Miguel is a 2025 City Teacher Awards recipient and the national winner of the Energy Globe Award 2024 for Argentina, recognising his pioneering environmental education projects. In the same year, he received the Mercosur Science and Technology Award 2024 and was a finalist for the Swiss Embassy’s Positive Actions Award, underlining the regional impact of his work. His students’ research on detecting microorganisms in water and other project-based learning initiatives have been widely published and showcased.
Over the course of his career, Miguel has won or been recognised by many prestigious awards: the Argentine Junior Water Award 2023, finalist for the Zayed Sustainability Prize 2023, Innovar 2022, FGP 2022 Regional Winners Award, an Honorable Mention in the Dubai International Award 2013, the La Nación Foundation Solidarity Project Award 2011, the YPF Foundation Award 2008, and an Honorable Mention in the Mercosur Science and Technology Award 2008. Each distinction reflects his ability to connect high-level science with real-world impact for communities in need.
For the past thirteen years, Miguel has personally funded and directed the Cóndor Science Club, a space that welcomes students from multiple schools, many of them out-of-school or from highly vulnerable contexts. Through this club, he formally includes them in national and international competitions, ensuring that talent is not limited by postcode, income, or family circumstance.
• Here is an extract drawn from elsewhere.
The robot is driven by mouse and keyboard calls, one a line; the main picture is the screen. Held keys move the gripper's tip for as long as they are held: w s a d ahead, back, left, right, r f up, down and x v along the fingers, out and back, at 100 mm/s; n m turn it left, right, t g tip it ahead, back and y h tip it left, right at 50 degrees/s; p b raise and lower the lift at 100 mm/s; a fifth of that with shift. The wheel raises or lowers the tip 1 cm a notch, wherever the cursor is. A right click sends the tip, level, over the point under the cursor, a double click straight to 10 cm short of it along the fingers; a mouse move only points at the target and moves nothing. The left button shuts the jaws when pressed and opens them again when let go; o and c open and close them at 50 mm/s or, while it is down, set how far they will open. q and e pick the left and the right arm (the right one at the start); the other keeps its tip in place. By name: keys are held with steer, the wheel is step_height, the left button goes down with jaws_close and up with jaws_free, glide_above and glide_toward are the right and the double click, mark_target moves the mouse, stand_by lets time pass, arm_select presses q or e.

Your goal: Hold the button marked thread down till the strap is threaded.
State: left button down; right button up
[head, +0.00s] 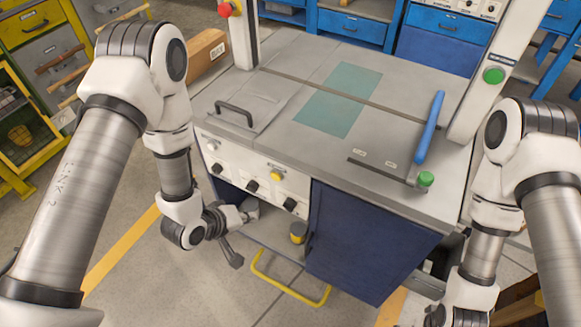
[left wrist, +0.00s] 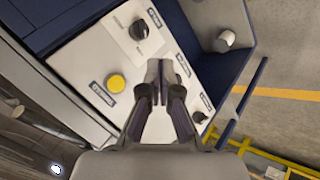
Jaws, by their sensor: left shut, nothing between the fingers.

His projects often serve Indigenous rural communities, providing low-cost technologies for renewable energy, safe water, environmental remediation, and food security.
Miguel replaces traditional exams with collaborative, project-based learning that asks students to design solutions to real problems: solar cookers and heaters, biodigesters, recycled solar panels, biofilters, humidity sensors for school gardens, and circular-economy initiatives such as growing edible mushrooms from organic waste. In his classroom and workshop, mistakes are embraced as part of learning, and creativity compensates for scarce equipment and materials.
Beyond school hours, Miguel hosts weekend sessions, coordinates community partnerships, supports families in crisis, and mentors teachers across Argentina, including those in rural Indigenous schools. He shares his methodology at conferences, science fairs, and in educational media, promoting science as a tool for equity, climate action, and social justice.
Coming from a humble background himself, Miguel is driven by a simple conviction: education and science must serve inclusion, justice, and transformation. His greatest achievement, he believes, is creating spaces where a single LED lighting up on a student’s circuit board can ignite a lifelong sense of possibility – proof that with support, creativity, and perseverance, young people can change both their own lives and those of their communities.